Through this tutoring program, which begins next week, Wake Forest students will lend a virtual hand to K-12 students who unexpectedly find themselves at home trying to learn subjects that may be giving them trouble. Any parent of a child in the Winston-Salem/Forsyth County Schools who wants a tutor can request one. 

“When I tutor and teach, I’m really big on high-fives and fist bumps, so not being able to have that type of physical connection of support will be an adjustment for me.” Jenna Mayer (‘21)

Camry Wilborn (‘16), assistant director, community engagement in the OCCE, said math and language arts are the most requested subjects, though there have been a few requests from parents whose children need tutoring in Spanish. In those cases, she said, children will be matched with Wake Forest students who are fluent in the language.

Once tutors and families are matched, they will decide together what day and time to schedule the child’s hour-long tutoring session, as well as what platform to use.
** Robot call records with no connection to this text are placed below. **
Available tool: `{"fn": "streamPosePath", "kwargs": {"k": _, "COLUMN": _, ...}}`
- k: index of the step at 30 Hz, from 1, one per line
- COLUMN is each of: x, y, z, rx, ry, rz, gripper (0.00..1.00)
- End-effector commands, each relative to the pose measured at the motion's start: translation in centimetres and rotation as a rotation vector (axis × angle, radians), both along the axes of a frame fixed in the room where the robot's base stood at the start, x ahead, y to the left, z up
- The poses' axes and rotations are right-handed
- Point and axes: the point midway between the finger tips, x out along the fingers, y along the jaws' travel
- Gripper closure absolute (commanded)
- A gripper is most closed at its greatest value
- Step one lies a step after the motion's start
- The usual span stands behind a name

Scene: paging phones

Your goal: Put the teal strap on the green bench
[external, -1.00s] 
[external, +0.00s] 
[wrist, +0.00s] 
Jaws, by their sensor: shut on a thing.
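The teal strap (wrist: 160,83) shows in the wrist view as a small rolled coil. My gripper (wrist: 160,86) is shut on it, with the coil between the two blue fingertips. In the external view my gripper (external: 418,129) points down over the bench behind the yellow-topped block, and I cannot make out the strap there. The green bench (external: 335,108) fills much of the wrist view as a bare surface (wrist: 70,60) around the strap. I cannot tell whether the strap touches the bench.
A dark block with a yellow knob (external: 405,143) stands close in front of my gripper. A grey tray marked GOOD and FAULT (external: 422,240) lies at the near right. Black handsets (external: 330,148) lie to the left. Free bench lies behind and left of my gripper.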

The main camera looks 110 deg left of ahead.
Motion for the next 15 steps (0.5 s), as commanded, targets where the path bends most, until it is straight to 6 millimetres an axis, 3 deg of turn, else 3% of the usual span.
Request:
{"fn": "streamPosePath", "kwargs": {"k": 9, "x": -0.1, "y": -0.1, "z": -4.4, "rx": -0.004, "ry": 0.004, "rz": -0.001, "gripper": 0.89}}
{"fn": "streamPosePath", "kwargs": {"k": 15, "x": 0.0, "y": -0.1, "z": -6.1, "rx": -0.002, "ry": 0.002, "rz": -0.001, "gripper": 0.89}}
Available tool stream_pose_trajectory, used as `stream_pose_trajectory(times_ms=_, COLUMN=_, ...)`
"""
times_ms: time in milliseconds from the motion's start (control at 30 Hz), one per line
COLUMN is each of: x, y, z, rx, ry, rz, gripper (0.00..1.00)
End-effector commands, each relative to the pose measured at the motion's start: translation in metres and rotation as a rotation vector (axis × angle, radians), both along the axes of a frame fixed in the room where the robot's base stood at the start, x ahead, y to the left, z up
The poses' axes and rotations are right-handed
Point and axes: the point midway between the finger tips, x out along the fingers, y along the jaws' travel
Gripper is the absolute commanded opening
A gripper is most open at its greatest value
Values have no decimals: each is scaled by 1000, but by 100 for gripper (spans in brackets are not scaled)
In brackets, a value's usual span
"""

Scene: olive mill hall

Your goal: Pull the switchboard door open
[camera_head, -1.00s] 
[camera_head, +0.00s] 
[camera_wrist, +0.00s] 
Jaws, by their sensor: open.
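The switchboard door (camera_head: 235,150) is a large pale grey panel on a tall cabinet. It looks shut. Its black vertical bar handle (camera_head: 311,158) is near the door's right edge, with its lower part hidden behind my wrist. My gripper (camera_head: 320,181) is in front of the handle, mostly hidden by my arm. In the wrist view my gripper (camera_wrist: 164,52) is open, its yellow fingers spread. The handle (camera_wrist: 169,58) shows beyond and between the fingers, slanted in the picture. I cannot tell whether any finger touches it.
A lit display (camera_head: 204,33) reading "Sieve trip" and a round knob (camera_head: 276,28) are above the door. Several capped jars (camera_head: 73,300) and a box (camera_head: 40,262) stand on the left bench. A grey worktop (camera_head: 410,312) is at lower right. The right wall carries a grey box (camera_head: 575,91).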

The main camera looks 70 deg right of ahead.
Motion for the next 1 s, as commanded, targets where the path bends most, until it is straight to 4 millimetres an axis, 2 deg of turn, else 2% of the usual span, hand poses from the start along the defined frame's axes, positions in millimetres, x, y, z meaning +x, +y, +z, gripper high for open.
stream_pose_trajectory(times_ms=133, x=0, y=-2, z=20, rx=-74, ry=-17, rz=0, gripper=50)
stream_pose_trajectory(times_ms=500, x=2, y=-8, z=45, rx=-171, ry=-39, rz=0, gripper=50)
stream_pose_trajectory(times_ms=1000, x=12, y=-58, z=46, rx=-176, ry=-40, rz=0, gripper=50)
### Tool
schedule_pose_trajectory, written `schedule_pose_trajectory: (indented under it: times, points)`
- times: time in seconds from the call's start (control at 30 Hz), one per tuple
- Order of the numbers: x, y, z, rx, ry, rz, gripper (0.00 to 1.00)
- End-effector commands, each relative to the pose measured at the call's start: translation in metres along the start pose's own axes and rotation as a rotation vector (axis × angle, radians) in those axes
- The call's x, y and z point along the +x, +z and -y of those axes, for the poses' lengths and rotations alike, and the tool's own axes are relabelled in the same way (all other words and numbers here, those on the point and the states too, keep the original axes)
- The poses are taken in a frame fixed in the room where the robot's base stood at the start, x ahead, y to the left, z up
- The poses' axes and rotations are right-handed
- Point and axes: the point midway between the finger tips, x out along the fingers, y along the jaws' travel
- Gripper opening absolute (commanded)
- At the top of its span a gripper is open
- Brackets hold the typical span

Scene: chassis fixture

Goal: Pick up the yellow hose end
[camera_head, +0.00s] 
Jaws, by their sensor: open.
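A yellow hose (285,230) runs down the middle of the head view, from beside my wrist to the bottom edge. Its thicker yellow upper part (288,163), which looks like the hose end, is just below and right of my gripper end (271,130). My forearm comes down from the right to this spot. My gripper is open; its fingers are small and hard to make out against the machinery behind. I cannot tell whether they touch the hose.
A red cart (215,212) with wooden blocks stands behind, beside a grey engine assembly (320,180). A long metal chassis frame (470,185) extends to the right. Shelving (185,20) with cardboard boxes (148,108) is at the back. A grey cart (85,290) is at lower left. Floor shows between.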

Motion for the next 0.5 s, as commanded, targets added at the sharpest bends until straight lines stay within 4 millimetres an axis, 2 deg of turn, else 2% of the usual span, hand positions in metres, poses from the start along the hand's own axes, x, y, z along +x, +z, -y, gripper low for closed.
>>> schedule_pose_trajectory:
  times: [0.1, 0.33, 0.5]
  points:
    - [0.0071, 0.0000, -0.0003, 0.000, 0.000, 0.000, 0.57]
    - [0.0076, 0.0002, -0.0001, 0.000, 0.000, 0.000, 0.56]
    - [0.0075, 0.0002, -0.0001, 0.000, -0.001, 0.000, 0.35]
Wilborn said the University did not want to assign a particular platform, for example Google Hangouts, without knowledge of what the children are familiar with. 

The goal, she said, is to make this process as seamless as possible. 

After the call went out last week, more than 100 Wake Forest students signed up in just 36 hours to help tutor local children online, Wilborn said. To date, about 150 students have signed up. With North Carolina’s public schools remaining closed until May 15, the need for tutors who are set up to help remotely could increase. Wake Forest has enough student tutors to help more children should more sign up, Wilborn said.  

WFU junior Jenna Mayer preps for tutoring.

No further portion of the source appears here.